Red On Red 2022
Veteran of rustic delights searches for celestial highs while keeping her light feet attached to the ground.
Americana is too broad a genre to embrace its entire spectrum within a single album’s borders, but some lesser artists attempt to do so – only Robin Lane is too experienced and discerning a performer to not know there are routes around the impossible, so that’s what she’s doing here: even the title of “Dirt Road To Heaven” seems to suggest so. And how could the lady not know this if she sang harmony with Neil Young on “Round And Round” from “Everybody Knows This Is Nowhere” – the fact which should show her skills for navigating moods as well as the fact of her “When Things Go Wrong” having been the eleventh video to play upon MTV’s launch? Still, the thoroughfare the platter’s sultry, yet righteously tired, titular opener actually refers to will go a long way towards explaining the singer-songwriter’s current philosophy of not picking easy path to catharsis while savoring every living moment, hardships and all.

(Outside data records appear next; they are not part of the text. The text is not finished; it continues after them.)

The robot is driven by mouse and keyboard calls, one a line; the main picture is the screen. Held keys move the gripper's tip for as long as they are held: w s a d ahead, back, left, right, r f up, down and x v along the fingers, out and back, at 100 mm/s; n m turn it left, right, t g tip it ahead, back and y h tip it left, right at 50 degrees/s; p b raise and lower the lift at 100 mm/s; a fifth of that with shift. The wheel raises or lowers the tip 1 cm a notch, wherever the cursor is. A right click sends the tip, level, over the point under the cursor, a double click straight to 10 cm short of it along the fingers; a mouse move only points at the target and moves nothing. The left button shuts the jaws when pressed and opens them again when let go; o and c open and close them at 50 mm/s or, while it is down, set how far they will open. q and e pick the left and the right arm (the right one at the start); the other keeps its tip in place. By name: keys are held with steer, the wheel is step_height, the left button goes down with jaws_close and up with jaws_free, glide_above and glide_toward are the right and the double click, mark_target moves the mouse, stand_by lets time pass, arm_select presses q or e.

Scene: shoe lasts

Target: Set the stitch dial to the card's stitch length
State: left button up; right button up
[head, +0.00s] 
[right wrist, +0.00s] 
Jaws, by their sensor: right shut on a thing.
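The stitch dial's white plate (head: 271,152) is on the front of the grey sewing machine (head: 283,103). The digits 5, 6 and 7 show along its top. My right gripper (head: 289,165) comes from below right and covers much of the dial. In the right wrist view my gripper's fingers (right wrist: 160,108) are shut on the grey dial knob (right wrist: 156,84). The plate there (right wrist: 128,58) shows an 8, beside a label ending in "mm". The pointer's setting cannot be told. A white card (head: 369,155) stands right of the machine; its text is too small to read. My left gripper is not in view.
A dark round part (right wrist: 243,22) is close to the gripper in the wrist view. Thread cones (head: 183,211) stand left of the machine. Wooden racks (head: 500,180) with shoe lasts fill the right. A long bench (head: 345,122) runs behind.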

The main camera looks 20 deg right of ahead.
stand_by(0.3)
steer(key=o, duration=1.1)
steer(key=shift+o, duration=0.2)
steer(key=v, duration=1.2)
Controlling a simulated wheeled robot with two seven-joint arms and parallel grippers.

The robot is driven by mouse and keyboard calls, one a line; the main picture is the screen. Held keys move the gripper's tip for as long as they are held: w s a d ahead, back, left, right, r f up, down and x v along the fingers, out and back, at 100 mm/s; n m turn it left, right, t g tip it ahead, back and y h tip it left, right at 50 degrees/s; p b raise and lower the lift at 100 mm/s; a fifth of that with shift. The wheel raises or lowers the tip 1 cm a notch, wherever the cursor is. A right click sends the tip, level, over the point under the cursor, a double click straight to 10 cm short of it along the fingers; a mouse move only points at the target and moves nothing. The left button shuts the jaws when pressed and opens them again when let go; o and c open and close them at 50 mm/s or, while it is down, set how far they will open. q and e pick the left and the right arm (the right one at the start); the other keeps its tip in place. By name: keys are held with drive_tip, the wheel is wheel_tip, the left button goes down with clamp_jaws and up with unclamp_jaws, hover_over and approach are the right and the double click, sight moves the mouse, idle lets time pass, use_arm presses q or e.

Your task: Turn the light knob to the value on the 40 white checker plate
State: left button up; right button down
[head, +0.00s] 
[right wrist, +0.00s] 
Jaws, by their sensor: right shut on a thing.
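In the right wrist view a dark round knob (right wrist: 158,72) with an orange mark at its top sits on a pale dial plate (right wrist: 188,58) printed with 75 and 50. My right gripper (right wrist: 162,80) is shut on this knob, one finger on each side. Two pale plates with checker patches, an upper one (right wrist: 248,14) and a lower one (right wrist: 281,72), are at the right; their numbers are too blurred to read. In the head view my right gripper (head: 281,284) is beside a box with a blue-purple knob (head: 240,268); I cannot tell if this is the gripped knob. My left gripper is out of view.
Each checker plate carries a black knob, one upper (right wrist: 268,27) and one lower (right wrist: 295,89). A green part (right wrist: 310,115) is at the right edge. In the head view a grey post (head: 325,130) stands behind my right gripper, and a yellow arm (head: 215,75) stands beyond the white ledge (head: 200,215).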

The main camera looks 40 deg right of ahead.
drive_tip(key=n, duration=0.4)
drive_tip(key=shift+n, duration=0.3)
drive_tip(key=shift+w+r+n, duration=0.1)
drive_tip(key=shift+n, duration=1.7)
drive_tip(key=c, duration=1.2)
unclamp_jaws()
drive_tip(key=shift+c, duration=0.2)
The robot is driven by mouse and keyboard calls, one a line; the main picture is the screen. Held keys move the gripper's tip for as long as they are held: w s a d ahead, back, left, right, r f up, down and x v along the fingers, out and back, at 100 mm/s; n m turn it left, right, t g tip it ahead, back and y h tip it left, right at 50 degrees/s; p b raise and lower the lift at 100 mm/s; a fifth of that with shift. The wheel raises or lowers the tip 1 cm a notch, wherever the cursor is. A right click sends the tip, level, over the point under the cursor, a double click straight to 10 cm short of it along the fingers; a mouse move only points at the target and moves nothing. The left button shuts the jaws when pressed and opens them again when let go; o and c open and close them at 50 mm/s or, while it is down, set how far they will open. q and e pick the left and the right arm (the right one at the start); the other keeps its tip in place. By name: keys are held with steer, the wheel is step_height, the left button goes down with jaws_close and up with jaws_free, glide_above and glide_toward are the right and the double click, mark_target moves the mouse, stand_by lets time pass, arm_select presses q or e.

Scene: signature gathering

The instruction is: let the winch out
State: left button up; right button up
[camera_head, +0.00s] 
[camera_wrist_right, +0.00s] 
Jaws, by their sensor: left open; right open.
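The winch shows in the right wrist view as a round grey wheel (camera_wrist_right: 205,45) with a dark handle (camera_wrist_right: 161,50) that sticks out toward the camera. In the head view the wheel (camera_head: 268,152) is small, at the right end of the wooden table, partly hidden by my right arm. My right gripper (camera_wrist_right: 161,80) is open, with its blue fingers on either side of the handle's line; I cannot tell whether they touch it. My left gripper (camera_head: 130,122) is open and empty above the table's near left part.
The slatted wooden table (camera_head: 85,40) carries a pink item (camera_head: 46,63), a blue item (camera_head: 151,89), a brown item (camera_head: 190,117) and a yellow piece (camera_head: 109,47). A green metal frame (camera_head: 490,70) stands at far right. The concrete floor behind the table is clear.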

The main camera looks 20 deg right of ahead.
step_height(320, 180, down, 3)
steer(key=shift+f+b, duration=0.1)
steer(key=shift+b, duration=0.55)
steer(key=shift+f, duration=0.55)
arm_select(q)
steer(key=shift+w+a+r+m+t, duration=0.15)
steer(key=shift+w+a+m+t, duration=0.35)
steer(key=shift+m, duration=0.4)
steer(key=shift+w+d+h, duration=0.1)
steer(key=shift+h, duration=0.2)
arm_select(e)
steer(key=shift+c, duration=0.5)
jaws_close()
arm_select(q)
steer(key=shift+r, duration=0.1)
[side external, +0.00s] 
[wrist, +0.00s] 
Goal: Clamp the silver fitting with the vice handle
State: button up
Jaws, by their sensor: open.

However, it’s not enough to hear the album’s frivolously defiant centerpiece “Last Cute Minute” to grasp this fiddle-flaunting feeling, because Ms. Lane’s offering a wider emotional landscape for the listener to explore and see her employ pure folk tropes to dig deep into one’s soul and resort to country idioms when opting for lighthearted pastime. Which is why, whereas the unhurried “Rodeo Clown” deliberately whips up a cowgirl vibe in order to call people back to the plough, the introspective “Woman Like That” and bone-chilling “No Fear” wrap homespun groove into acoustic strum and shoot electric pins under the chanteuse’s skin until communal harmonies help her shoulder a moral burden across the refrain and terrain alike, with Robin’s golden vocals running the gamut between despair and hope. But “Hard Life” distills the two styles into high-spirited Americana as we know it before the steel-caressed “Hunny Dummer” draws on the Appalachian sort of pining, and the organ-oiled “Hurricane Watch” goes for sublime balladry of a major commercial appeal – as does “Sunshine Blue Skies” whose retro-pop tinge has a magnetic allure.
It’s a riveting exercise to be searching for the high ground – yet Robin Lane’s pursue of happiness is sublimely graceful, and joining her on the way there is a treat.